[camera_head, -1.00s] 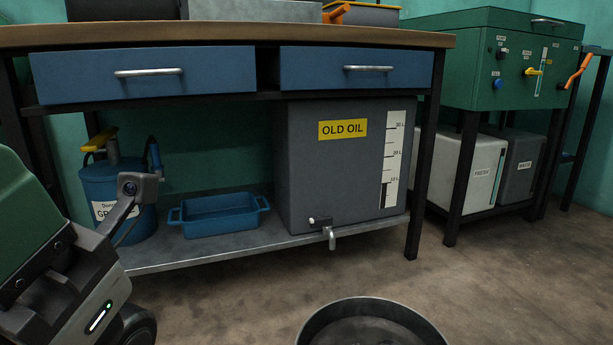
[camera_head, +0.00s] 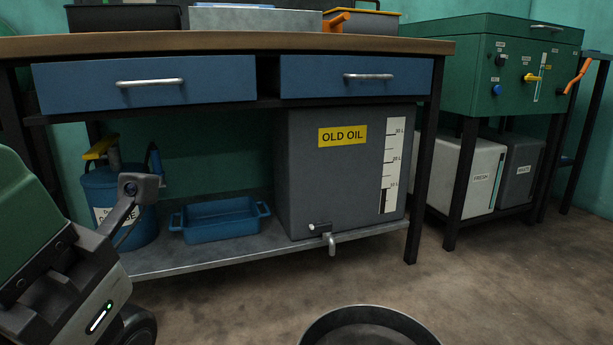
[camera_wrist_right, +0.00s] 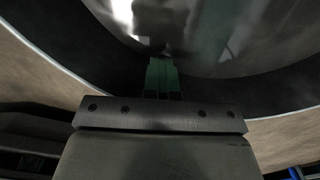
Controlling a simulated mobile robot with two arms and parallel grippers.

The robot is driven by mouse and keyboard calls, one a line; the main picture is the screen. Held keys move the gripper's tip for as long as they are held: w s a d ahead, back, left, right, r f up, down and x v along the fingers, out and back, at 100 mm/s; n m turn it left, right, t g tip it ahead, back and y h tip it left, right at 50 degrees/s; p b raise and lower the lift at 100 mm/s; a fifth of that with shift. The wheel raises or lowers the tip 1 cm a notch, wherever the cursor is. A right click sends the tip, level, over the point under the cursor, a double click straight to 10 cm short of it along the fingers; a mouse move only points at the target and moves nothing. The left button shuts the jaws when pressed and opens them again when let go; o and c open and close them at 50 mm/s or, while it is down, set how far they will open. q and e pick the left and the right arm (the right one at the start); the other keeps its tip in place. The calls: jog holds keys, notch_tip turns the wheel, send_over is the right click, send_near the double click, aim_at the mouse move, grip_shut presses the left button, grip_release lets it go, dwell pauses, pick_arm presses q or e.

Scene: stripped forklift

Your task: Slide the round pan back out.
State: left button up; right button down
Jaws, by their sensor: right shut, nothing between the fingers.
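The round pan (camera_head: 370,316) is a dark, shallow metal pan on the floor in front of the bench. Only its far rim and part of its inside show at the bottom edge of the head view. In the right wrist view the pan (camera_wrist_right: 60,52) fills the upper part, with a curved pale rim and a shiny reflecting inside. My right gripper (camera_wrist_right: 161,66) is shut and empty, its green fingers seen against the pan's inside. I cannot tell whether they touch it. My left arm shows at the left of the head view, but its fingers are not visible.
The workbench (camera_head: 230,45) has a lower shelf (camera_head: 180,262) holding a grey OLD OIL tank (camera_head: 345,170) with a tap, a blue tray (camera_head: 218,220) and a blue can (camera_head: 105,190). A green cabinet (camera_head: 510,80) stands at right. Floor between bench and pan is clear.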

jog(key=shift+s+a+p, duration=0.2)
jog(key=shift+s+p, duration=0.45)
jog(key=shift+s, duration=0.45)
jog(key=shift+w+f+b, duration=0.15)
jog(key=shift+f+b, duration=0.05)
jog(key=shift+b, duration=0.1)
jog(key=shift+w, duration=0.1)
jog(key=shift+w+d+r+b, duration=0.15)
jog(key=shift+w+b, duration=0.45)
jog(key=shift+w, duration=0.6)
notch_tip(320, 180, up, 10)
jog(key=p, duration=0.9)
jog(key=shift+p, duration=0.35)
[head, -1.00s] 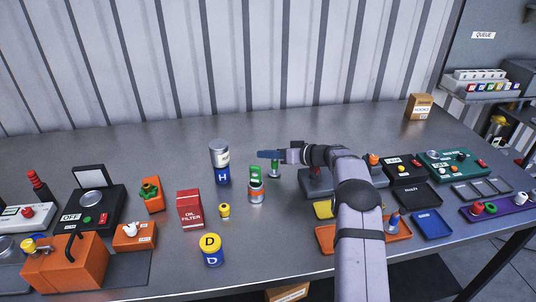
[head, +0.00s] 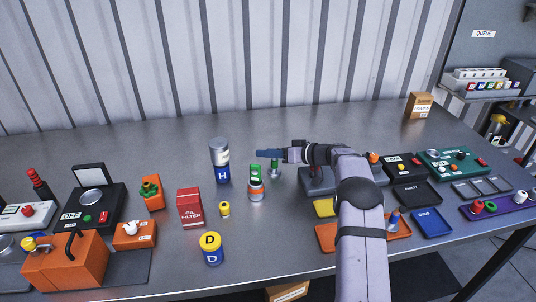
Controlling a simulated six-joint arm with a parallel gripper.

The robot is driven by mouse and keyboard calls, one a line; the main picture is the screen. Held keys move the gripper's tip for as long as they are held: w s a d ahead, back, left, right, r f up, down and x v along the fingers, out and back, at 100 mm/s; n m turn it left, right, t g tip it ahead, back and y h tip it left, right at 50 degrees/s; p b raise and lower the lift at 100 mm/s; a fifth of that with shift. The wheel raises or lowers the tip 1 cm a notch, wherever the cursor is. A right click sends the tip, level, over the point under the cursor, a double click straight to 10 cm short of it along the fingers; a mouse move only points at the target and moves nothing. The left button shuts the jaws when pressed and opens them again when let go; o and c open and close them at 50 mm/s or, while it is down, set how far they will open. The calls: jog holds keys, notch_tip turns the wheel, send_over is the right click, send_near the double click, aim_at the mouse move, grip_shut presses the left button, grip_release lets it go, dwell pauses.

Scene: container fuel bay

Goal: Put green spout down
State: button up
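My gripper (head: 268,154) is above the middle of the bench, its blue-grey fingers pointing left and seen edge-on. A small item with a green part and a pale lower end (head: 275,170) shows directly below the fingers. Its top is hidden by them, and I cannot tell whether it is held or standing on the bench. A green piece (head: 256,171) sits on top of a grey and orange can (head: 256,189) just left of it. Another green piece (head: 150,190) is on an orange block at the left. I cannot tell which green piece is the spout.
A blue and silver H can (head: 222,174), a red oil filter box (head: 190,208), a small yellow piece (head: 225,209) and a yellow-blue D can (head: 210,249) stand left of the gripper. Trays, including a blue one (head: 432,224), lie right. Bench behind the gripper is clear.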

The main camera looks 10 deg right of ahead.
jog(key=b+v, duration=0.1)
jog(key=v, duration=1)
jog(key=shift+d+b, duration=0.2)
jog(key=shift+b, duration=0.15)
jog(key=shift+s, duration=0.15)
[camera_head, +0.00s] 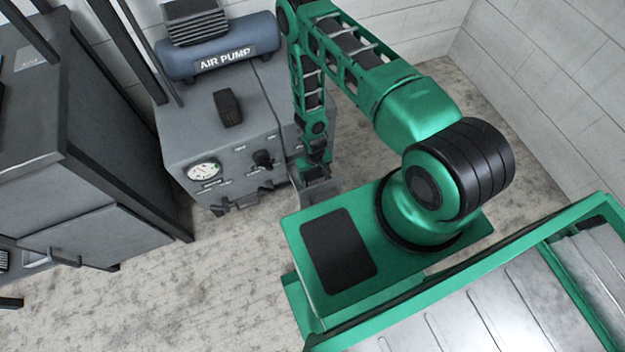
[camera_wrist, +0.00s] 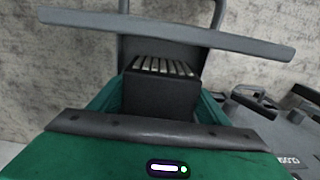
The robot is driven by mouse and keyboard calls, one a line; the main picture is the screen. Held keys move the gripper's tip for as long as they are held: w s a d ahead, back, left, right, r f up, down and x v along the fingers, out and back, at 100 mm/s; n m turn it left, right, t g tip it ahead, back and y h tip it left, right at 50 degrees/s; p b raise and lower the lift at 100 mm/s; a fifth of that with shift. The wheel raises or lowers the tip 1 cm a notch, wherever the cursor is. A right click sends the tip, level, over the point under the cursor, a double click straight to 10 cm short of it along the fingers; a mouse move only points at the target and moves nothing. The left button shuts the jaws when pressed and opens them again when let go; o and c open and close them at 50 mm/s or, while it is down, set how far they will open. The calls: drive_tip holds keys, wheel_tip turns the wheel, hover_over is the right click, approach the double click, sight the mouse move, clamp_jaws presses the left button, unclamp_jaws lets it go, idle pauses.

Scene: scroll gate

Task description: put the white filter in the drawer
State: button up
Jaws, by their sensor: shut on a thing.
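My gripper (camera_head: 316,190) hangs low beside the front right of the grey air pump cabinet (camera_head: 232,135). In the wrist view its jaws (camera_wrist: 165,85) are around a dark block (camera_wrist: 158,98) with a row of pale slats on its top. I cannot tell whether this block is the white filter; in the head view it cannot be made out. No other white filter shows clearly. The cabinet's front has a round gauge (camera_head: 204,170), a black knob (camera_head: 263,158) and handles low down; I cannot tell which part is the drawer.
A small black block (camera_head: 228,107) stands on the cabinet top, in front of the blue air pump tank (camera_head: 220,48). A dark grey cabinet (camera_head: 95,235) with a bar handle stands at left. A green-framed metal surface (camera_head: 480,310) is at lower right. Concrete floor (camera_head: 210,290) between is clear.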

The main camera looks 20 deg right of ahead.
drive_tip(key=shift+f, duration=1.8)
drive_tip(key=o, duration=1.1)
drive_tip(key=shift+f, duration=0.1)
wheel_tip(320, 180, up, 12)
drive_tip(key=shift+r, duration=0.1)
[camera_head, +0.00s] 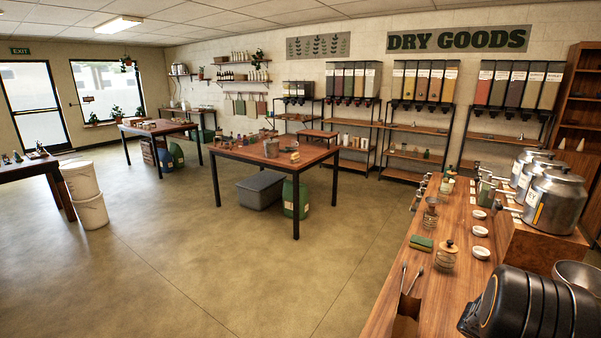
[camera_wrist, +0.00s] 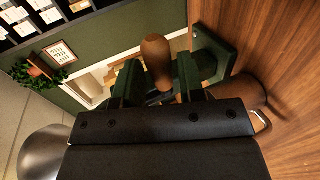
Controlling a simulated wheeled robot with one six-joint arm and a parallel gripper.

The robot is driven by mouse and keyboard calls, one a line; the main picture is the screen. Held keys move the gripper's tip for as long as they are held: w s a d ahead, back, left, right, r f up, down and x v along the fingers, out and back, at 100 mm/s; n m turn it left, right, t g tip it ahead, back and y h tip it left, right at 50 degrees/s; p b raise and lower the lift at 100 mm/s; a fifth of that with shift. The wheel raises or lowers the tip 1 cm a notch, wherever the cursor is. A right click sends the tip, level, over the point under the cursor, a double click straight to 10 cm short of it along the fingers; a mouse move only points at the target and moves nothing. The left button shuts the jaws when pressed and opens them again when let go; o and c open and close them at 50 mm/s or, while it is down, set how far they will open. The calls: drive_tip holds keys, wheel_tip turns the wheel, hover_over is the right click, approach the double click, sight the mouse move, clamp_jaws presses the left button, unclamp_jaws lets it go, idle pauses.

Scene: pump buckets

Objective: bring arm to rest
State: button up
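My gripper (camera_wrist: 157,80) shows in the wrist view with two dark green fingers spread apart. A brown wooden knob or handle (camera_wrist: 156,58) shows between the fingers, with gaps visible on both sides of it. Its lower end is hidden behind the black gripper body, and I cannot tell how near it is. In the head view a large black rounded part, probably my arm, fills the lower right corner over the counter. The gripper itself does not show there.
The wooden counter (camera_head: 447,275) carries jars, small white dishes, a green sponge (camera_head: 421,242) and steel urns (camera_head: 556,197). A steel bowl (camera_head: 578,272) stands near the black arm part. In the wrist view, a brown vessel with a handle (camera_wrist: 240,95) is close to the right finger. Open floor lies left.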

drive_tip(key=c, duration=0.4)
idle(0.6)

■ DIRECTIVE: Nothing but the lines from the start of the records above through the line with "State: left button up; right button down" should be retyped, each exactly as written; leave out all pictures.

■ ANSWER TO THE PROBLEM:
[camera_head, -1.00s] 
[camera_head, +0.00s] 
[camera_wrist_right, +0.00s] 
Controlling a simulated mobile robot with two arms and parallel grippers.

The robot is driven by mouse and keyboard calls, one a line; the main picture is the screen. Held keys move the gripper's tip for as long as they are held: w s a d ahead, back, left, right, r f up, down and x v along the fingers, out and back, at 100 mm/s; n m turn it left, right, t g tip it ahead, back and y h tip it left, right at 50 degrees/s; p b raise and lower the lift at 100 mm/s; a fifth of that with shift. The wheel raises or lowers the tip 1 cm a notch, wherever the cursor is. A right click sends the tip, level, over the point under the cursor, a double click straight to 10 cm short of it along the fingers; a mouse move only points at the target and moves nothing. The left button shuts the jaws when pressed and opens them again when let go; o and c open and close them at 50 mm/s or, while it is down, set how far they will open. q and e pick the left and the right arm (the right one at the start); the other keeps its tip in place. The calls: jog holds keys, notch_tip turns the wheel, send_over is the right click, send_near the double click, aim_at the mouse move, grip_shut presses the left button, grip_release lets it go, dwell pauses, pick_arm presses q or e.

Scene: stripped forklift

Your task: Slide the round pan back out.
State: left button up; right button down

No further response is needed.